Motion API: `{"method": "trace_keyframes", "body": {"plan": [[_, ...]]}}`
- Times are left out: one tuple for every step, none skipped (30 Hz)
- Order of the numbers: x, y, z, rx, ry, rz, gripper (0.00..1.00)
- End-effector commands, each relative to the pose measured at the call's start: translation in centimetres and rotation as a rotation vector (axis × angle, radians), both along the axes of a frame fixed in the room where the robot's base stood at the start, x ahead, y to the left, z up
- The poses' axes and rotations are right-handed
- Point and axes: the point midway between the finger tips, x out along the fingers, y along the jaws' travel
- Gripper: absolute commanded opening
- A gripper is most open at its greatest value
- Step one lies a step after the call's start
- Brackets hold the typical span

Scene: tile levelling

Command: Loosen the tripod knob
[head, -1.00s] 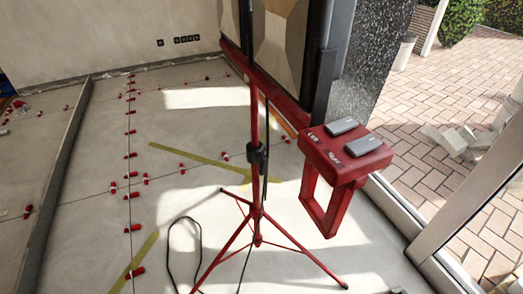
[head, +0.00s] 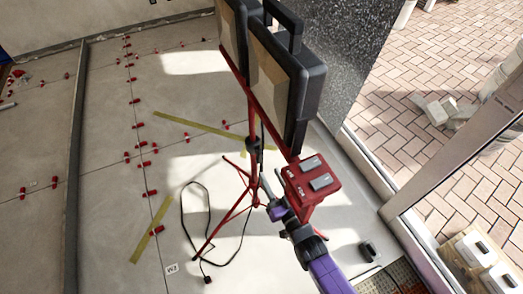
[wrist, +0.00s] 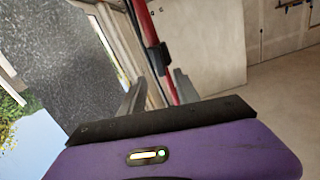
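The red tripod stand (head: 252,108) stands on the tiled floor and carries black-framed work lights (head: 288,80). Its black clamp collar (head: 254,144) sits on the pole above the spread legs; the knob itself is too small to make out. In the wrist view the collar (wrist: 158,58) shows on the red pole, beyond the fingertips and between them in the picture. My gripper (head: 266,180) is just below and right of the collar in the head view. Its two grey fingers (wrist: 158,92) are apart, with nothing held between them.
A black cable (head: 210,225) loops on the floor left of the tripod. Red levelling clips (head: 140,146) dot the tile joints. A window frame (head: 455,145) is at right.

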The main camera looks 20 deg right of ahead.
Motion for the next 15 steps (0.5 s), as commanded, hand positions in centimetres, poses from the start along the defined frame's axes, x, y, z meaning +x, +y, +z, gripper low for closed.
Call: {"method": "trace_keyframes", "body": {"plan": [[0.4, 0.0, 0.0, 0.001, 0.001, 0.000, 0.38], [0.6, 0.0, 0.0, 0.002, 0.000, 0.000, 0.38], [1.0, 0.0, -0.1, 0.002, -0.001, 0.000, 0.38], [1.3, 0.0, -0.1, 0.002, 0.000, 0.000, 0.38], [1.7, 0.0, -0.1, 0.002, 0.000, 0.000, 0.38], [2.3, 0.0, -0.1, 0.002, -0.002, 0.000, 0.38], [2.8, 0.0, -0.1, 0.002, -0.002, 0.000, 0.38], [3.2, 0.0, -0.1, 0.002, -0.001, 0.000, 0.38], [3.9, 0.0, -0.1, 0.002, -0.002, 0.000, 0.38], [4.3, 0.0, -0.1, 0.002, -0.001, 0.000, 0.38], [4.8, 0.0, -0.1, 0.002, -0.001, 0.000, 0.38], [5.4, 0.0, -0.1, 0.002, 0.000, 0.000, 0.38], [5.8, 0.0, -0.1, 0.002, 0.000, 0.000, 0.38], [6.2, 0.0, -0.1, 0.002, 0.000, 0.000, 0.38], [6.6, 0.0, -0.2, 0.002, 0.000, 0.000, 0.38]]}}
┄┄┄┄┄┄
= CHALLENGE =
Restate the whole of the material word for word without the pictures.

= EXERCISE OUTPUT =
Motion API: `{"method": "trace_keyframes", "body": {"plan": [[_, ...]]}}`
- Times are left out: one tuple for every step, none skipped (30 Hz)
- Order of the numbers: x, y, z, rx, ry, rz, gripper (0.00..1.00)
- End-effector commands, each relative to the pose measured at the call's start: translation in centimetres and rotation as a rotation vector (axis × angle, radians), both along the axes of a frame fixed in the room where the robot's base stood at the start, x ahead, y to the left, z up
- The poses' axes and rotations are right-handed
- Point and axes: the point midway between the finger tips, x out along the fingers, y along the jaws' travel
- Gripper: absolute commanded opening
- A gripper is most open at its greatest value
- Step one lies a step after the call's start
- Brackets hold the typical span

Scene: tile levelling

Command: Loosen the tripod knob
[head, -1.00s] 
[head, +0.00s] 
[wrist, +0.00s] 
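The red tripod stand (head: 252,108) stands on the tiled floor and carries black-framed work lights (head: 288,80). Its black clamp collar (head: 254,144) sits on the pole above the spread legs; the knob itself is too small to make out. In the wrist view the collar (wrist: 158,58) shows on the red pole, beyond the fingertips and between them in the picture. My gripper (head: 266,180) is just below and right of the collar in the head view. Its two grey fingers (wrist: 158,92) are apart, with nothing held between them.
A black cable (head: 210,225) loops on the floor left of the tripod. Red levelling clips (head: 140,146) dot the tile joints. A window frame (head: 455,145) is at right.

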The main camera looks 20 deg right of ahead.
Motion for the next 15 steps (0.5 s), as commanded, hand positions in centimetres, poses from the start along the defined frame's axes, x, y, z meaning +x, +y, +z, gripper low for closed.
Call: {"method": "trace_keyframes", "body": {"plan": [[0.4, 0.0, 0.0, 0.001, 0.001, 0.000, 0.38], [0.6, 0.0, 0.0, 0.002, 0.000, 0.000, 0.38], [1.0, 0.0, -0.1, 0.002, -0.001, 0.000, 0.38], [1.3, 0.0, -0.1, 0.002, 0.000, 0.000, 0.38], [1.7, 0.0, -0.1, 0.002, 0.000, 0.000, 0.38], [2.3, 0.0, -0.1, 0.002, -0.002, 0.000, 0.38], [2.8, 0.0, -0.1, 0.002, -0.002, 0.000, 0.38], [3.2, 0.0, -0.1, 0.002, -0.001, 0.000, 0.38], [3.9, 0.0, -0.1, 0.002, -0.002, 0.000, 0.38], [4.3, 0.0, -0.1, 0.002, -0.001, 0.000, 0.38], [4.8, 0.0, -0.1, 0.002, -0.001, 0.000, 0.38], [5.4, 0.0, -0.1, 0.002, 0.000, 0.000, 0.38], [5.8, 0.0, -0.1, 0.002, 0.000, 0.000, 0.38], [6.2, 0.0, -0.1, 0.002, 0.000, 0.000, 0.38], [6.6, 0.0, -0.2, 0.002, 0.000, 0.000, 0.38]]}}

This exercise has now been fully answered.